On a personal note, things with my new girlfriend have hit a snag. Not a big one. Not a deal breaker, I don't believe but one of those inevitable complications that arise when you take two powerful, intelligent and competent women, toss them together and stir well. We'll work it out, we love one another too much not too.

That's all for today.

Good night and good luck.

The human capacity for self-delusion is boundless, and the effects of belief are overpowering. (Michael Shermer)

Sunday, May 28, 2006

I am involved in the FOSS/Linux movement in Portland. Primarily my involvement is with Freegeek although I am also looking at creating a program to teach local teachers the basics of using Linux so that they can use it in the classroom.

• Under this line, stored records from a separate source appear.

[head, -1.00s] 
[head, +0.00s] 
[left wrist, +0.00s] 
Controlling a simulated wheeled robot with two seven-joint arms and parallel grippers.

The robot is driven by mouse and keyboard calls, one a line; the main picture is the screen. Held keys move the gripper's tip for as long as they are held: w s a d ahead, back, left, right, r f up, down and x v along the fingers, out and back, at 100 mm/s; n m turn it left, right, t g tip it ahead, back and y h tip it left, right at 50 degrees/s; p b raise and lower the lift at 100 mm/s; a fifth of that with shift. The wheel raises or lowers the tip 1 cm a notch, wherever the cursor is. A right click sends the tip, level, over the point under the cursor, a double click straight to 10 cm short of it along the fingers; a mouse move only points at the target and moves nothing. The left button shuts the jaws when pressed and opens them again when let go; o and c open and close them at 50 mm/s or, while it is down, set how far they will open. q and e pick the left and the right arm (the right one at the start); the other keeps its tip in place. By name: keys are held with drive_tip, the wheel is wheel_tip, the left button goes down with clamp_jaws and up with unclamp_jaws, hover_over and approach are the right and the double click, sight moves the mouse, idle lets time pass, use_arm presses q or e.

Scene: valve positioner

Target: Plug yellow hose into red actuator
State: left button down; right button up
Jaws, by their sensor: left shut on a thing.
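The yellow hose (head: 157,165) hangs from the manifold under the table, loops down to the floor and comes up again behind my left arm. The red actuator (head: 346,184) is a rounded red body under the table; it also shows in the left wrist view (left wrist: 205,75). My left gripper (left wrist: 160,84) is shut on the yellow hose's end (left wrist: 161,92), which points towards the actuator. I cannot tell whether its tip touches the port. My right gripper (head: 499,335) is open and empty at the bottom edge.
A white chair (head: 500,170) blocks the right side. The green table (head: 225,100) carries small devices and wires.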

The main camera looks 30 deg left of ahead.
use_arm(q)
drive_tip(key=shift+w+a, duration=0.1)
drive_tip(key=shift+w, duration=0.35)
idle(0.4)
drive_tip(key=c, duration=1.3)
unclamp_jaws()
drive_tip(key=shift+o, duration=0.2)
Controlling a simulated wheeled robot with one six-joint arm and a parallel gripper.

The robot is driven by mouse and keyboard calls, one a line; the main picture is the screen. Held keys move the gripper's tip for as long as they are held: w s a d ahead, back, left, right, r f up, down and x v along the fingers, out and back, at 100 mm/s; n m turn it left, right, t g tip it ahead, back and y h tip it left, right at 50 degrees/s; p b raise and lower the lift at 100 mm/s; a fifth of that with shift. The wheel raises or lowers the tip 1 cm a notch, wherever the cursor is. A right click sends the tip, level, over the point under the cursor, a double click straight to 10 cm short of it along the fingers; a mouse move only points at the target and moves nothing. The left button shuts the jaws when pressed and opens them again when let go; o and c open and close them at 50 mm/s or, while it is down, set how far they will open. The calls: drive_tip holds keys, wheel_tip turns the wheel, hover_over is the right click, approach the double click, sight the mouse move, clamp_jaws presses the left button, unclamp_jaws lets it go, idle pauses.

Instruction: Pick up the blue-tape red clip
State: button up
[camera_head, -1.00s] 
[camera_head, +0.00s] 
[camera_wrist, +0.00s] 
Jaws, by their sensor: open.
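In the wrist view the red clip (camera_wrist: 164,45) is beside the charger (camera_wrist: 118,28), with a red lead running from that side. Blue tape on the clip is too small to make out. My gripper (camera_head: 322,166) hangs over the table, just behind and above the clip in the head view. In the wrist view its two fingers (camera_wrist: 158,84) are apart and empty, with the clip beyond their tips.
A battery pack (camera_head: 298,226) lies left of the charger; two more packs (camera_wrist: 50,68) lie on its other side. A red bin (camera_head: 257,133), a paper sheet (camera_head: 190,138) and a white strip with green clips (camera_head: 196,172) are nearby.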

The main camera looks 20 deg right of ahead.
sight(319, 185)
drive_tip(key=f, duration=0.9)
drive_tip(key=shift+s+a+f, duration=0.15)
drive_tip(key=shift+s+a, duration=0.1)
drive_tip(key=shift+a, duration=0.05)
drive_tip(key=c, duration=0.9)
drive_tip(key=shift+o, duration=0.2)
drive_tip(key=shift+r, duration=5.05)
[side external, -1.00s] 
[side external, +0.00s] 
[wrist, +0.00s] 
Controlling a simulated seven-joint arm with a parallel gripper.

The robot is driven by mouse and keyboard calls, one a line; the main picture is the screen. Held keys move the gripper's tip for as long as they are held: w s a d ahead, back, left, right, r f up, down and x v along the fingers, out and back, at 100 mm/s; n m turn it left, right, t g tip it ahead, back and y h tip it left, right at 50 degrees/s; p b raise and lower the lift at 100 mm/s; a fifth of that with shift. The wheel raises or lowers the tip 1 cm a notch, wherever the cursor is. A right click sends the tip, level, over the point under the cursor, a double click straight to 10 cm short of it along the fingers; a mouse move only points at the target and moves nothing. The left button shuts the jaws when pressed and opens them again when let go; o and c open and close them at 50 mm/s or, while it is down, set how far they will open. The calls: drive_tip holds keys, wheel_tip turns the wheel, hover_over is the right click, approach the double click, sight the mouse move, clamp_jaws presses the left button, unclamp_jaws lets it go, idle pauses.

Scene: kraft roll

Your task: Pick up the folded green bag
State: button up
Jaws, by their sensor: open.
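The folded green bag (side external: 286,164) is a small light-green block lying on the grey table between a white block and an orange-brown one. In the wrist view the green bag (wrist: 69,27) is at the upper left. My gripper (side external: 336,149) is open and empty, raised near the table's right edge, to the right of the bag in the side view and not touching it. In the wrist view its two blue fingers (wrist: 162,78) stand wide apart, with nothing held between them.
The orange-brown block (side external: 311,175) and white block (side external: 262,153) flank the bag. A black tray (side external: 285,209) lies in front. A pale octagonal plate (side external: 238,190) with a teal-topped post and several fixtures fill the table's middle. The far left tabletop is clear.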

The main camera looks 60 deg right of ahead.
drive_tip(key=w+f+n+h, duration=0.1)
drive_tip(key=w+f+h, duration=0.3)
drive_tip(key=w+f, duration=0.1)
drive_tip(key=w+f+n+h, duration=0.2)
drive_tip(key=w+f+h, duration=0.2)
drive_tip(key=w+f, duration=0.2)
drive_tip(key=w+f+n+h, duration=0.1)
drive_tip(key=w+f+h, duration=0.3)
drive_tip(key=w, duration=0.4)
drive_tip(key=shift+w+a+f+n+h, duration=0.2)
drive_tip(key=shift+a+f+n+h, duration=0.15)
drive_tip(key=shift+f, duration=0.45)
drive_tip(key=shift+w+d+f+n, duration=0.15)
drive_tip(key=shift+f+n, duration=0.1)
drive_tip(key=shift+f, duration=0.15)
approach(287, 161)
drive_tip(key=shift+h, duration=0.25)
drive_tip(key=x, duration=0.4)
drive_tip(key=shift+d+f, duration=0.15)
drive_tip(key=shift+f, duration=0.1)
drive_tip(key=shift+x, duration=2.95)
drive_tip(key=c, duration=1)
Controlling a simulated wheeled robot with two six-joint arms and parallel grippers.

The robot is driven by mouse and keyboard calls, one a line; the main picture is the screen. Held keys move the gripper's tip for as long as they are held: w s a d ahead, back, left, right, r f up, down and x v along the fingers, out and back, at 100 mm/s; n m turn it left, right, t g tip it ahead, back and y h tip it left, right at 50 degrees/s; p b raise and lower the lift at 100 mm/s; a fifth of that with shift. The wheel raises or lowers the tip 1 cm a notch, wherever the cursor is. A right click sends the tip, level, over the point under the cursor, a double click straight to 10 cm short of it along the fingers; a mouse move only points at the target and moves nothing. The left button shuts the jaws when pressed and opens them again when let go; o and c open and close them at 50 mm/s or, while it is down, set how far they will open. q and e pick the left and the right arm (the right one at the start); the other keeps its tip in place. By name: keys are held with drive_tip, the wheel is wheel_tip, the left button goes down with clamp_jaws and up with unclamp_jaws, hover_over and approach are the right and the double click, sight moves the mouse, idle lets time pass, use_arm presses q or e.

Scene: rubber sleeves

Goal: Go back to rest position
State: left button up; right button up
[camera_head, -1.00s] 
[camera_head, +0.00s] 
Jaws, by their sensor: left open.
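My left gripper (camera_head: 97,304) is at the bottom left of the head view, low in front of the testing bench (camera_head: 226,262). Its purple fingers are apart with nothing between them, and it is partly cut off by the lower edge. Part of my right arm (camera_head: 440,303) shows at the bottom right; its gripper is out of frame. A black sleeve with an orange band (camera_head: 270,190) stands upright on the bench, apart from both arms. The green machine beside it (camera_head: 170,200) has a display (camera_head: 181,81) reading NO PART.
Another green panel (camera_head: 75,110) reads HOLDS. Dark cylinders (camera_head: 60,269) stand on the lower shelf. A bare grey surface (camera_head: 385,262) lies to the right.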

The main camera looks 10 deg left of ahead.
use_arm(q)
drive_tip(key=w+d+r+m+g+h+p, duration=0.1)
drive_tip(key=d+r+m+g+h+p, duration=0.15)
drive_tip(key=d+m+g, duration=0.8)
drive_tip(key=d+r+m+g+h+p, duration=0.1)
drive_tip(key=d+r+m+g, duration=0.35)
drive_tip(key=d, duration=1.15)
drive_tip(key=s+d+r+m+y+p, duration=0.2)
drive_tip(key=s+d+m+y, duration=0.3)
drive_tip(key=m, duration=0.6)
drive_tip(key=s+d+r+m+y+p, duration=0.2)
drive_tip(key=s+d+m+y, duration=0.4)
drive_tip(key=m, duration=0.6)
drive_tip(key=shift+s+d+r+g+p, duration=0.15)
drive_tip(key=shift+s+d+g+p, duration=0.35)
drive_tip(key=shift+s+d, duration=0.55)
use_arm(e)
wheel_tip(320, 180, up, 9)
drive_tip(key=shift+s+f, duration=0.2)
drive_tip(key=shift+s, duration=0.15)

Tomorrow, (Memorial Day 2006) I will be interviewed on local community radio station KBOO about Linux and the Free/Open Source Software movement. I will confess to a small bit of nervousness. I've been on radio talk shows before as a caller but never as the guest. I don't know exactly why I am nervous about this but there it is. It's not as if I am a somebody in the movement. I'm a teacher at a non-profit where I give students an introduction into Linux after they have volunteered their time at Freegeek and earned what we call Freekboxes. These machines run Debian although I have used SuSE Linux for years now. I've been using Ubuntu for a few weeks now (the new version code-named Dapper Drake) and am most impressed with it. I now use Linux on my laptop as well as on my desktop machine now. I am on the verge of moving my laptop entirely to Linux although I still maintain a small Windows partition.

Saturday, May 27, 2006

And the saga continues...

So in the continuing saga of the 'Evil Elitist Scientist' versus the innocent, forever humble New Agey theists on Butch-Femme.com there is a new chapter. So having apparently taken precisely the wrong lesson away from having it demonstrated that Einstein was no more a theist than Jerry Falwell is a member of the ACLU, one of posters decided that the way to prove her point was to post yet *more* quotes from Einstein, taken out of context. It is amazing how people can take a sentence and decide that the words, removed from anything that remotely resemble context, bolster their position. If I thought it would do a damn bit of good, I would post the sentences *in* context, but that would probably be considered elitist because I believe that things have context. Short quotations as signature lines are one thing, I love clever ones and I enjoy them quite a bit. This is something that will drive me nuts because the people who do this invariably--and I do mean without exception and with no hyperbole meant--no nothing of Einstein other than e=mc2.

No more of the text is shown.